● DIRECTIONS FOR THIS TASK
All entries must be repeated exactly; do not include the pictures.

● SUPPLIED DATA
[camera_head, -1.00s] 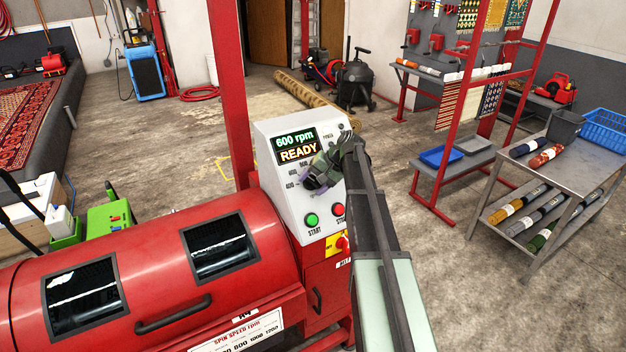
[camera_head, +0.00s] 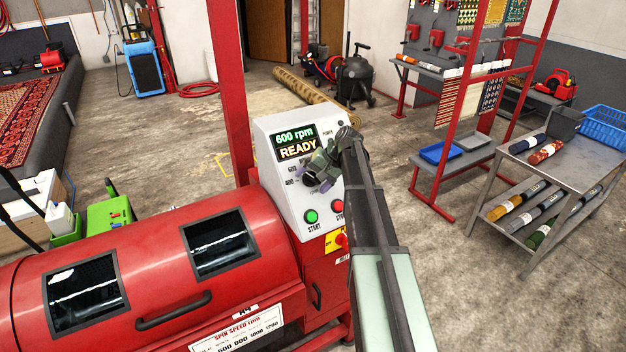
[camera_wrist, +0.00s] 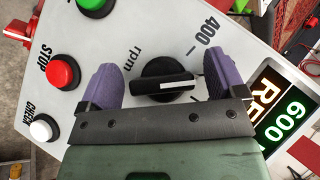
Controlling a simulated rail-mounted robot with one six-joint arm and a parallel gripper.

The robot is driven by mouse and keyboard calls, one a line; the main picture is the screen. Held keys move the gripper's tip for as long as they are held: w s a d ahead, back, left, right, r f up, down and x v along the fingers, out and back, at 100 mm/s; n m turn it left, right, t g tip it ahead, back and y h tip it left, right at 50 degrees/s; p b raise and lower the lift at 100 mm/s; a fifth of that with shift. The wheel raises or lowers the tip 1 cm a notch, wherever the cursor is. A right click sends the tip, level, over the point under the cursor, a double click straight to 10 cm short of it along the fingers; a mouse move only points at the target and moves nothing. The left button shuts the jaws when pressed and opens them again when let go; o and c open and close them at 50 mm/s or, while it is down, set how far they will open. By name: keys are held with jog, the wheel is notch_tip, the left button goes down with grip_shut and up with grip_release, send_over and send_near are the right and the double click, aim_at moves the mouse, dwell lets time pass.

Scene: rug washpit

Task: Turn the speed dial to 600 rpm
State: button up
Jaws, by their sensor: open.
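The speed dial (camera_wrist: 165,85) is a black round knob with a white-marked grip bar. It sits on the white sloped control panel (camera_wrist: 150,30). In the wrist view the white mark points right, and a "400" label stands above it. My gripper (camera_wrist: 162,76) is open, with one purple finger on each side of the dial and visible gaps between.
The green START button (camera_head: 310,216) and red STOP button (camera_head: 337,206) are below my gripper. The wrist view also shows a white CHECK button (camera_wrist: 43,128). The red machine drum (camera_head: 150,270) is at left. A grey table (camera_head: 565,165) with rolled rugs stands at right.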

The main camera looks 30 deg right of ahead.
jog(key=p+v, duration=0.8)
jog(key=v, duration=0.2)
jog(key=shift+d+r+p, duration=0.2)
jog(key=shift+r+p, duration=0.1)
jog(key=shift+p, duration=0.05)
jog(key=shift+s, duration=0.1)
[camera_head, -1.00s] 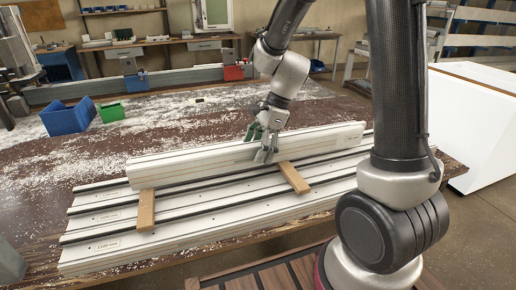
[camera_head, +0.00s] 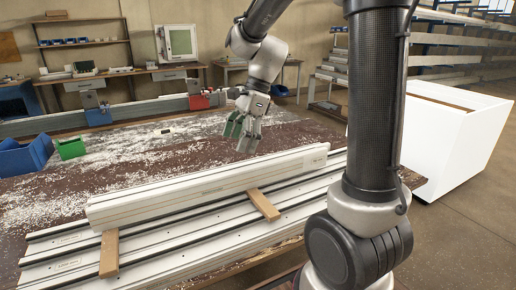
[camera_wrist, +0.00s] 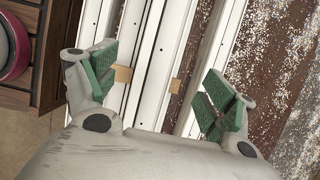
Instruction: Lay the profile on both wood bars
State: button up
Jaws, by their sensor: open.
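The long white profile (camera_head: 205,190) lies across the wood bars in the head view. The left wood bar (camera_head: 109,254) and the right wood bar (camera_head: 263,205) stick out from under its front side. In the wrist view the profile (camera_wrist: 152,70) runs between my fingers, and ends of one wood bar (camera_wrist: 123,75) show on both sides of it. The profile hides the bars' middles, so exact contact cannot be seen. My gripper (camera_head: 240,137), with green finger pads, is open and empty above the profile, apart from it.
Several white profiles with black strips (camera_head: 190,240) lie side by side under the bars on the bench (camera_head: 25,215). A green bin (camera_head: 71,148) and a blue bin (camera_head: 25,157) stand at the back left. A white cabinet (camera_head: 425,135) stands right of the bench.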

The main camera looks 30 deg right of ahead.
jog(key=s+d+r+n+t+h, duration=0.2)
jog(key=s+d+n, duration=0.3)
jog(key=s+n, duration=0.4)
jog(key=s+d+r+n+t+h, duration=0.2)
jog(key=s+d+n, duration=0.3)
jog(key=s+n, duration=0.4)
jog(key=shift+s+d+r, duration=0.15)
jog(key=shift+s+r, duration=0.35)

● TASK RESULT
[camera_head, -1.00s] 
[camera_head, +0.00s] 
[camera_wrist, +0.00s] 
Controlling a simulated rail-mounted robot with one six-joint arm and a parallel gripper.

The robot is driven by mouse and keyboard calls, one a line; the main picture is the screen. Held keys move the gripper's tip for as long as they are held: w s a d ahead, back, left, right, r f up, down and x v along the fingers, out and back, at 100 mm/s; n m turn it left, right, t g tip it ahead, back and y h tip it left, right at 50 degrees/s; p b raise and lower the lift at 100 mm/s; a fifth of that with shift. The wheel raises or lowers the tip 1 cm a notch, wherever the cursor is. A right click sends the tip, level, over the point under the cursor, a double click straight to 10 cm short of it along the fingers; a mouse move only points at the target and moves nothing. The left button shuts the jaws when pressed and opens them again when let go; o and c open and close them at 50 mm/s or, while it is down, set how far they will open. By name: keys are held with jog, the wheel is notch_tip, the left button goes down with grip_shut and up with grip_release, send_over and send_near are the right and the double click, aim_at moves the mouse, dwell lets time pass.

Scene: rug washpit

Task: Turn the speed dial to 600 rpm
State: button up
Jaws, by their sensor: open.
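The speed dial (camera_wrist: 165,85) is a black round knob with a white-marked grip bar. It sits on the white sloped control panel (camera_wrist: 150,30). In the wrist view the white mark points right, and a "400" label stands above it. My gripper (camera_wrist: 162,76) is open, with one purple finger on each side of the dial and visible gaps between.
The green START button (camera_head: 310,216) and red STOP button (camera_head: 337,206) are below my gripper. The wrist view also shows a white CHECK button (camera_wrist: 43,128). The red machine drum (camera_head: 150,270) is at left. A grey table (camera_head: 565,165) with rolled rugs stands at right.

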The main camera looks 30 deg right of ahead.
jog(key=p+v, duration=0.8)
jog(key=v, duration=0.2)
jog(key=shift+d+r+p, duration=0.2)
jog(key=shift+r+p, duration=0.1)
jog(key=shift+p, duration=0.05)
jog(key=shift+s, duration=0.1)
[camera_head, -1.00s] 
[camera_head, +0.00s] 
[camera_wrist, +0.00s] 
Instruction: Lay the profile on both wood bars
State: button up
Jaws, by their sensor: open.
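The long white profile (camera_head: 205,190) lies across the wood bars in the head view. The left wood bar (camera_head: 109,254) and the right wood bar (camera_head: 263,205) stick out from under its front side. In the wrist view the profile (camera_wrist: 152,70) runs between my fingers, and ends of one wood bar (camera_wrist: 123,75) show on both sides of it. The profile hides the bars' middles, so exact contact cannot be seen. My gripper (camera_head: 240,137), with green finger pads, is open and empty above the profile, apart from it.
Several white profiles with black strips (camera_head: 190,240) lie side by side under the bars on the bench (camera_head: 25,215). A green bin (camera_head: 71,148) and a blue bin (camera_head: 25,157) stand at the back left. A white cabinet (camera_head: 425,135) stands right of the bench.

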The main camera looks 30 deg right of ahead.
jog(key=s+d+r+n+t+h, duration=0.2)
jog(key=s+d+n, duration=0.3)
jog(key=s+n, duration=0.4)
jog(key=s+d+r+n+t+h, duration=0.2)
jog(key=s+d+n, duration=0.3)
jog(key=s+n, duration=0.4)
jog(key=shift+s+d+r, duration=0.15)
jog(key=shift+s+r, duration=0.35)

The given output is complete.